* Begin INPUT *

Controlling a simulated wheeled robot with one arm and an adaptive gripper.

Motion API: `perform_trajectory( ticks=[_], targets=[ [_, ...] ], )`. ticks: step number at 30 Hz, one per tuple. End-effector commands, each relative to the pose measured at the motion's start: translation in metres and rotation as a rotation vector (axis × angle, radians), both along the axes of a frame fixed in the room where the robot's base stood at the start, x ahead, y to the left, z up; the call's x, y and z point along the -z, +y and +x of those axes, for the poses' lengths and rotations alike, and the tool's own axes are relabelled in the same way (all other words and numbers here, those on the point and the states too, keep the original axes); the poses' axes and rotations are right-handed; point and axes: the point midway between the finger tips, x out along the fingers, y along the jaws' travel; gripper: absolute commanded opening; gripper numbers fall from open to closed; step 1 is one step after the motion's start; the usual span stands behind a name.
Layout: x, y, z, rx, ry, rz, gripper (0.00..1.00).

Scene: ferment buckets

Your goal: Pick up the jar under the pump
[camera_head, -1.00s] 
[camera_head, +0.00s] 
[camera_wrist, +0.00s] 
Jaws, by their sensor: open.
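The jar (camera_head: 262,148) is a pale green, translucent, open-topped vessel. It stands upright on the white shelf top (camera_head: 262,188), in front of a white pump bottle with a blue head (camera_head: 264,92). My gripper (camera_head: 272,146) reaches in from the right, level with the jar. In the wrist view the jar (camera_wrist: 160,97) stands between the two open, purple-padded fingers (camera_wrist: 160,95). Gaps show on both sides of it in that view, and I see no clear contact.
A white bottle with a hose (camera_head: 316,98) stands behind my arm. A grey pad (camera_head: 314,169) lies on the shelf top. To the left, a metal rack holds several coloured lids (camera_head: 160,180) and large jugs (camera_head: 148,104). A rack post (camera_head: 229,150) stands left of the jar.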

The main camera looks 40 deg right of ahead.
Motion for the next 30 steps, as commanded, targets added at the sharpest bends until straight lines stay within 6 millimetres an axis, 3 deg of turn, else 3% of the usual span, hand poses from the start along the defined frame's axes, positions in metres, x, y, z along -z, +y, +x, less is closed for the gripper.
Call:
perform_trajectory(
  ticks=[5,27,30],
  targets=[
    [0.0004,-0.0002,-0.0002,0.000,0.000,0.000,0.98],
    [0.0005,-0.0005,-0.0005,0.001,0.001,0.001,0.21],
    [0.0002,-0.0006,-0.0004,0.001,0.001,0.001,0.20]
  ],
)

* End INPUT *
* Begin INPUT *

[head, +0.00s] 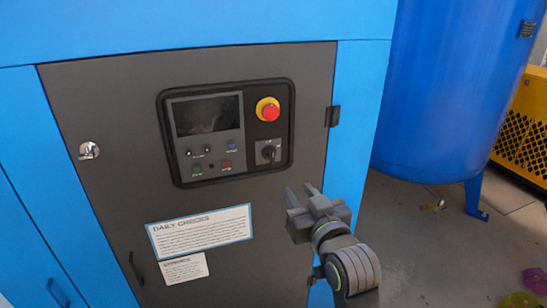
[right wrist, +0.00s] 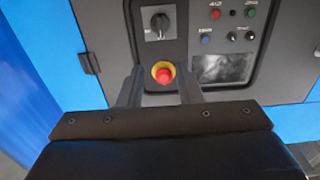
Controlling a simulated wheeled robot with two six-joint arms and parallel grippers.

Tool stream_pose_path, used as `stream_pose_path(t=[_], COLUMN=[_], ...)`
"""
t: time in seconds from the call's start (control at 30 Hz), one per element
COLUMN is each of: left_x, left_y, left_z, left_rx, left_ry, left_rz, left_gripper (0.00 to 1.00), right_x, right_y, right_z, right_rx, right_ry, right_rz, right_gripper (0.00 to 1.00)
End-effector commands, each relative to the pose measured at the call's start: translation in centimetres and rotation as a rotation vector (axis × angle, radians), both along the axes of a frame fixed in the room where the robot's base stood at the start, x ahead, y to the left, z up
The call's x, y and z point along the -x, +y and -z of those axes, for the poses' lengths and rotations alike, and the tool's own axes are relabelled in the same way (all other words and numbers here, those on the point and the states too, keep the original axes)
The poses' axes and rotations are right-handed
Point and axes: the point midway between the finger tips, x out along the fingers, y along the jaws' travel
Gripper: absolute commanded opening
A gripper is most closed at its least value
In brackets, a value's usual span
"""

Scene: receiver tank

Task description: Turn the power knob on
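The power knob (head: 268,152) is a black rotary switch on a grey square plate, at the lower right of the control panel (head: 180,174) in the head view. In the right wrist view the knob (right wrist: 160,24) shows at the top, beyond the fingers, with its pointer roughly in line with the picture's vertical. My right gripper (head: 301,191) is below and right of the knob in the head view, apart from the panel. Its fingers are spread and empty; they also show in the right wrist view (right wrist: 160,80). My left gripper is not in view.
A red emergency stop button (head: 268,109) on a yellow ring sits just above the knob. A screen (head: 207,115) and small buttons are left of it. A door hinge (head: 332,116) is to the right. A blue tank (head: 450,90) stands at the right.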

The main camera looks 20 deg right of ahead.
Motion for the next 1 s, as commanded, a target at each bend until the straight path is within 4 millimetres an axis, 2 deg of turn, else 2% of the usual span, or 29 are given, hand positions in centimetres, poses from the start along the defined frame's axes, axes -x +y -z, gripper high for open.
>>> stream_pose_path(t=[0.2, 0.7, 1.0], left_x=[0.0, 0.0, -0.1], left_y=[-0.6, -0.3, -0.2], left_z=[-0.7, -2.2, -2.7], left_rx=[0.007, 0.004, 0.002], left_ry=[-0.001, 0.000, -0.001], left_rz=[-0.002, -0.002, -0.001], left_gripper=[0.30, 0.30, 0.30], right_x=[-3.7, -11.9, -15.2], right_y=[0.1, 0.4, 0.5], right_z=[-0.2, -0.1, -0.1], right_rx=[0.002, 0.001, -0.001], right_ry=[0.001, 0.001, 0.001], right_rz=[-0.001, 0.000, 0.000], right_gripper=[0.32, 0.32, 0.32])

* End INPUT *

§ PROMPT:
Extract exactly the run of lines beginning at the line with "Your goal: Pick up the jar under the pump" and ending at the line with "[camera_wrist, +0.00s]", including both ends and nothing beyond them.

§ FINISHED TASK:
Your goal: Pick up the jar under the pump
[camera_head, -1.00s] 
[camera_head, +0.00s] 
[camera_wrist, +0.00s] 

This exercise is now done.